Currently, almost a quarter (23 percent) of global emissions come from land-use activity, such as logging, deforestation, and farming. AWF’s work in forest landscapes across Africa including Cameroon, Tanzania, and the Democratic Republic of Congo demonstrates how integrated landscape approaches can deliver for people and nature through inclusive, market-oriented approaches. The establishment of a new £1.1 billion (US$ 1.5 billion) fund to protect the Congo Basin, home to the second-largest tropical rainforest in the world, will go a long way in scaling these approaches. Ensuring that proper implementation mechanisms go alongside these financial resources is key to the success of the restoration projects in this region.
“There is a growing need to develop a transparent mechanism that will ensure that the money goes where it is supposed to go — especially to global communities that hold the key to achieving these ambitions. As negotiations continue, I urge all key stakeholders to push for better accountability mechanisms as well to reach these ambitious yet necessary goals,” AWF CEO Kaddu Sebunya reiterated.

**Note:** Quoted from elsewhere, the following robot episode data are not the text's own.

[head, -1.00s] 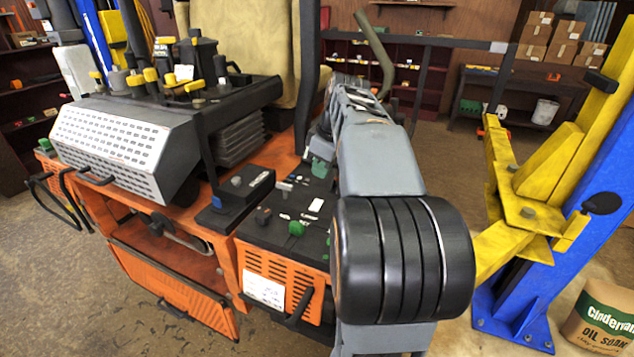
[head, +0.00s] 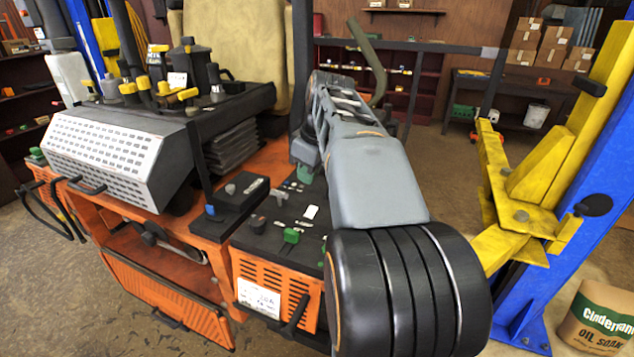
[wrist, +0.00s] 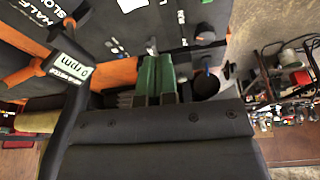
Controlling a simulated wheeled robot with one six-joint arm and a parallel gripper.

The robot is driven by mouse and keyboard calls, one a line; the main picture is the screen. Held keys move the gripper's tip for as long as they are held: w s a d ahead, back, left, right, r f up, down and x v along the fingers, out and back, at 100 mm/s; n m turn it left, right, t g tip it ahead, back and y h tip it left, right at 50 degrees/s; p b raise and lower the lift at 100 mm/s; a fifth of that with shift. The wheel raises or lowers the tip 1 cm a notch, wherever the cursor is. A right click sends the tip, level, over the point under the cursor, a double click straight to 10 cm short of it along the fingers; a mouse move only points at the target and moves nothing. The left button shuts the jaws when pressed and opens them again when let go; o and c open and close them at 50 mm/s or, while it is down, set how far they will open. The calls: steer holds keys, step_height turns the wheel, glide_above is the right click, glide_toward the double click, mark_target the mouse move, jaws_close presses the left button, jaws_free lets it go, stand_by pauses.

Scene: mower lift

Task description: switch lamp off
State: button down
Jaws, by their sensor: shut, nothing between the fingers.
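The machine's black control panel (head: 270,238) is in the head view. It carries a green knob (head: 292,236), a grey knob (head: 258,222) and small switches with white labels. No lamp is clearly recognisable, and I cannot tell which control is its switch. My gripper (head: 304,173) is low over the panel's far part, partly hidden by my arm. In the wrist view its green fingers (wrist: 155,76) are together and empty, pointing at the panel. A dark knob (wrist: 205,34) is ahead and to their right. I cannot tell whether the fingertips touch anything.
A small black box with a blue knob (head: 210,210) stands left of the panel. A perforated silver cover (head: 115,148) and yellow-tipped levers (head: 160,90) are farther left. A yellow and blue lift post (head: 570,200) stands right. A "0 rpm" display (wrist: 72,68) shows in the wrist view.

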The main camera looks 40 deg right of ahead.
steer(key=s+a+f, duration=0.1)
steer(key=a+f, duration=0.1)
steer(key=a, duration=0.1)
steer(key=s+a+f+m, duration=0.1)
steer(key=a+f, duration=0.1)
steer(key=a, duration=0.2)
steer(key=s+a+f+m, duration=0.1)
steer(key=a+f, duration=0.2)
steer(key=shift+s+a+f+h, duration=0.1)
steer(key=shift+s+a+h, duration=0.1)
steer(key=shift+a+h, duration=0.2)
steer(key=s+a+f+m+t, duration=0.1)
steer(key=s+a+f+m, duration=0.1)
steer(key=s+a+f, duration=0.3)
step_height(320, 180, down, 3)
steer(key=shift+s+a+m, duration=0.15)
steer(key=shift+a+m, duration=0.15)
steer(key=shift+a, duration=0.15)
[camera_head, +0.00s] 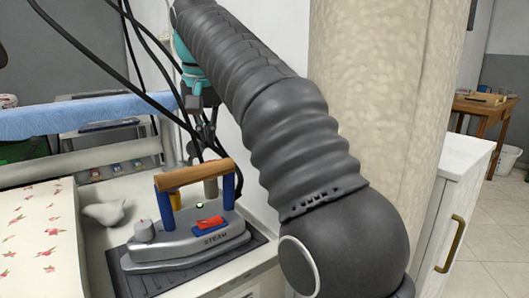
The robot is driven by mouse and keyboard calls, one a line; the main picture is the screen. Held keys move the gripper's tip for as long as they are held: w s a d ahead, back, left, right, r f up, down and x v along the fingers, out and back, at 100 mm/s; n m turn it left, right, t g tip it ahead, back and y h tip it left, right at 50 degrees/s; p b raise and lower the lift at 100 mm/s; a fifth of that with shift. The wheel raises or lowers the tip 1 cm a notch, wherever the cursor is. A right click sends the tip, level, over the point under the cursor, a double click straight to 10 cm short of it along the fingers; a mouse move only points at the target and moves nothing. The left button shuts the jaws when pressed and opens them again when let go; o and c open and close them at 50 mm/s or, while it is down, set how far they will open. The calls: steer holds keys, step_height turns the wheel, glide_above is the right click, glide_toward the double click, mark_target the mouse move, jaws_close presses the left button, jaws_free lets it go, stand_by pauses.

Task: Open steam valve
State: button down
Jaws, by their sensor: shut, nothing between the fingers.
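A grey steam iron (190,246) marked STEAM stands on a dark ribbed rest, with a wooden handle (195,174) on two blue posts. I cannot pick out a part labelled as the steam valve. My gripper (208,148) is behind and above the iron's handle, pointing down, small and partly lost among black hoses. It looks shut and empty. I cannot tell whether it touches anything.
Black hoses (140,62) hang around my wrist. A floral ironing surface (40,240) lies left, beside a small pale object (105,211). A blue-covered board (85,116) is behind. A thick beige column (375,90) and white cabinet (455,200) stand right.

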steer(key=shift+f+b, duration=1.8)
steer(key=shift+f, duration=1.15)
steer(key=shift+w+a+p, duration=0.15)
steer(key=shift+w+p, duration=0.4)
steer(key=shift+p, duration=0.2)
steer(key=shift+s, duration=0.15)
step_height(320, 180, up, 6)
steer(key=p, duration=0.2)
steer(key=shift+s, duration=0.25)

AWF acknowledges the commitments around trade and finance as vital given the critical support necessary for transitions for emerging economies that are being asked to define an entirely new growth strategy. Without this, there could easily be a race to the bottom that would undermine the global partnership required.
AWF also expects to see individual national emission reduction commitments by the world’s largest emitters as we cannot achieve the set targets if the latter continue with business as usual.